=== Data extract ===

>> BEGIN

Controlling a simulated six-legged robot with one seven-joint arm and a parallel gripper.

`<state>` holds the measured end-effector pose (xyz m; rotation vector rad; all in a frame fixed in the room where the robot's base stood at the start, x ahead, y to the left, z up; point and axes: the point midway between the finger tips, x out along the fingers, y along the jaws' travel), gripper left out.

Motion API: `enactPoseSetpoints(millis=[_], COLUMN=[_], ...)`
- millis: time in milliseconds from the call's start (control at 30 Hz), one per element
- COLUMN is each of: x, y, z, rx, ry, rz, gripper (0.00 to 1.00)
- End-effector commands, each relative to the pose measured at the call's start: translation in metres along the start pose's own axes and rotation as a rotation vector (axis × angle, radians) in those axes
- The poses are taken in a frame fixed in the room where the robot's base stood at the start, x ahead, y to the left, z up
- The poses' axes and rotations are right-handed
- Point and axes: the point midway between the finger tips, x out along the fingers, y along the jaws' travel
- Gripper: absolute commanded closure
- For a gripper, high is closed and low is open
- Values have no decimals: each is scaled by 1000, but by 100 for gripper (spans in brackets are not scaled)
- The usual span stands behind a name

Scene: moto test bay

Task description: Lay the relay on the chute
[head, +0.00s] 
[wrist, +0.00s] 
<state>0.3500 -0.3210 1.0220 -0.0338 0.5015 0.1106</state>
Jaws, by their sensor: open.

>> END
>> BEGIN

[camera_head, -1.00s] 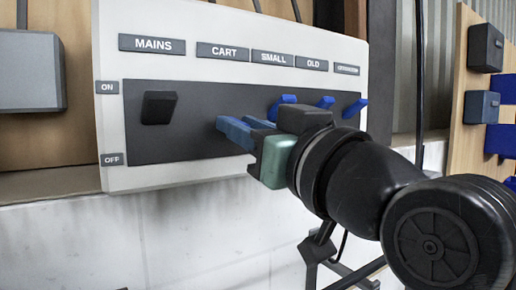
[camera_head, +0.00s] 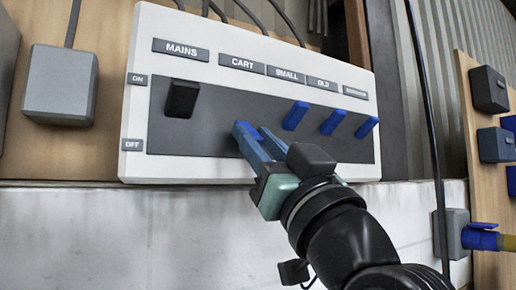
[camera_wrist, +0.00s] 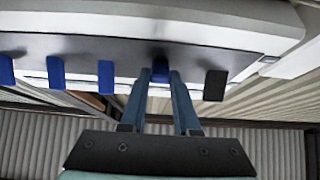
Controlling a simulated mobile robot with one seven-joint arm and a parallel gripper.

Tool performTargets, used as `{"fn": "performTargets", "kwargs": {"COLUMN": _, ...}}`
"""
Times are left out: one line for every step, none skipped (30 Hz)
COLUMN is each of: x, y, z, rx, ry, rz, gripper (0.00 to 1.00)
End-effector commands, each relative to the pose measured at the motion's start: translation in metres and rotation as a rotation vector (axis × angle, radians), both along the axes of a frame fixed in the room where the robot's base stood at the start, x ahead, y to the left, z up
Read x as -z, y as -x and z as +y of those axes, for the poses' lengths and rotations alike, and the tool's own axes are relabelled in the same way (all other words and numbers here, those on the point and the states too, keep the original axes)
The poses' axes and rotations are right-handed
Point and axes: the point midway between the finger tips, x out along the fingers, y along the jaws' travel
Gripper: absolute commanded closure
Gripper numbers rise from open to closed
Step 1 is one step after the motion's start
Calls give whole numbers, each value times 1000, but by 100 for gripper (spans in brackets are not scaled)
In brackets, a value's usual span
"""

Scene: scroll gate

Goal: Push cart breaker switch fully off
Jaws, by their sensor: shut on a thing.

>> END
>> BEGIN

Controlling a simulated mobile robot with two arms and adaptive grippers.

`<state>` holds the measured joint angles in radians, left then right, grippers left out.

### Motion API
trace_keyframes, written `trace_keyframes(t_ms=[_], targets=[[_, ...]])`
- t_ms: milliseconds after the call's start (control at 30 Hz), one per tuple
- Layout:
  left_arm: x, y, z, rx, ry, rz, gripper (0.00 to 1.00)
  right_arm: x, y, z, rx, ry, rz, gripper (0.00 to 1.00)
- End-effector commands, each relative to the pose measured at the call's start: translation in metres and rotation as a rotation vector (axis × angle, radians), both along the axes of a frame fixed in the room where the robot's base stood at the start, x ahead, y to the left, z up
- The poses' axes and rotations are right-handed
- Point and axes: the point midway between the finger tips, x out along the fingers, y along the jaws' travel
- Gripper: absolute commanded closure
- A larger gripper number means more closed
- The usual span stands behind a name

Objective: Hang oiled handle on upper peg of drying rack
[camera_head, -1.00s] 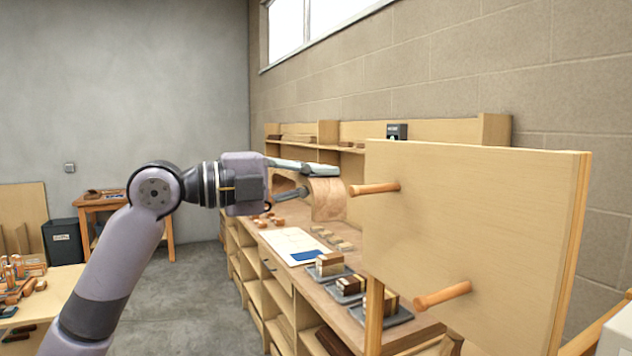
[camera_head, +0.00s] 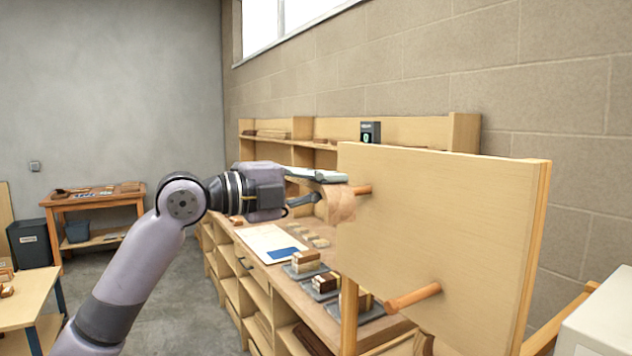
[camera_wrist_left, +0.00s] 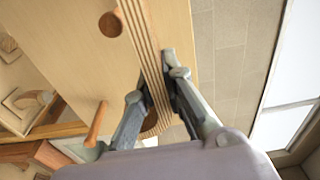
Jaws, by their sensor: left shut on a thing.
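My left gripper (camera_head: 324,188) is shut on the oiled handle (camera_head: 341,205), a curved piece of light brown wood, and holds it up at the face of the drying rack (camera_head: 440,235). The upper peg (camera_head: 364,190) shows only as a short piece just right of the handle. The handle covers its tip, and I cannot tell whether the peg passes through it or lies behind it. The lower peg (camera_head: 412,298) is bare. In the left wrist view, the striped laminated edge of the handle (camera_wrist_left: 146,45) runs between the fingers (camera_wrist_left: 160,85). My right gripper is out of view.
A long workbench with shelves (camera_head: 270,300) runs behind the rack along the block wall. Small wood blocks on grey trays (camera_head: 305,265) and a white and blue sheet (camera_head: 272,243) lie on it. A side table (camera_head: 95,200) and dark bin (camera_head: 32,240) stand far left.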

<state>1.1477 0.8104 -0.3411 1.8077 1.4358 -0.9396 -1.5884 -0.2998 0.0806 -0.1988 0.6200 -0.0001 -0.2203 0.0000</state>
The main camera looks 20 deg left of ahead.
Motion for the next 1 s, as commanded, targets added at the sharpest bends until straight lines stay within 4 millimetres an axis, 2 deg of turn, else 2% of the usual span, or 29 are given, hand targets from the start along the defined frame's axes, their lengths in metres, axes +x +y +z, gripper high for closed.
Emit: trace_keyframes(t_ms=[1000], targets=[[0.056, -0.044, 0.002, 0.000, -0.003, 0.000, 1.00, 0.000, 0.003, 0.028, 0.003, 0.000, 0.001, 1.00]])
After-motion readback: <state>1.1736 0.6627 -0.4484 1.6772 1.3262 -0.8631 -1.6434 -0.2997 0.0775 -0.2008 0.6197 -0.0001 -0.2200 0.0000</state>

>> END

=== Exercise prompt ===
Quote word for word the lines from the line holding "- Values have" through the line holding "Jaws, by their sensor: open."; include both of those lines and add nothing.

=== Solution ===
- Values have no decimals: each is scaled by 1000, but by 100 for gripper (spans in brackets are not scaled)
- The usual span stands behind a name

Scene: moto test bay

Task description: Lay the relay on the chute
[head, +0.00s] 
[wrist, +0.00s] 
<state>0.3500 -0.3210 1.0220 -0.0338 0.5015 0.1106</state>
Jaws, by their sensor: open.

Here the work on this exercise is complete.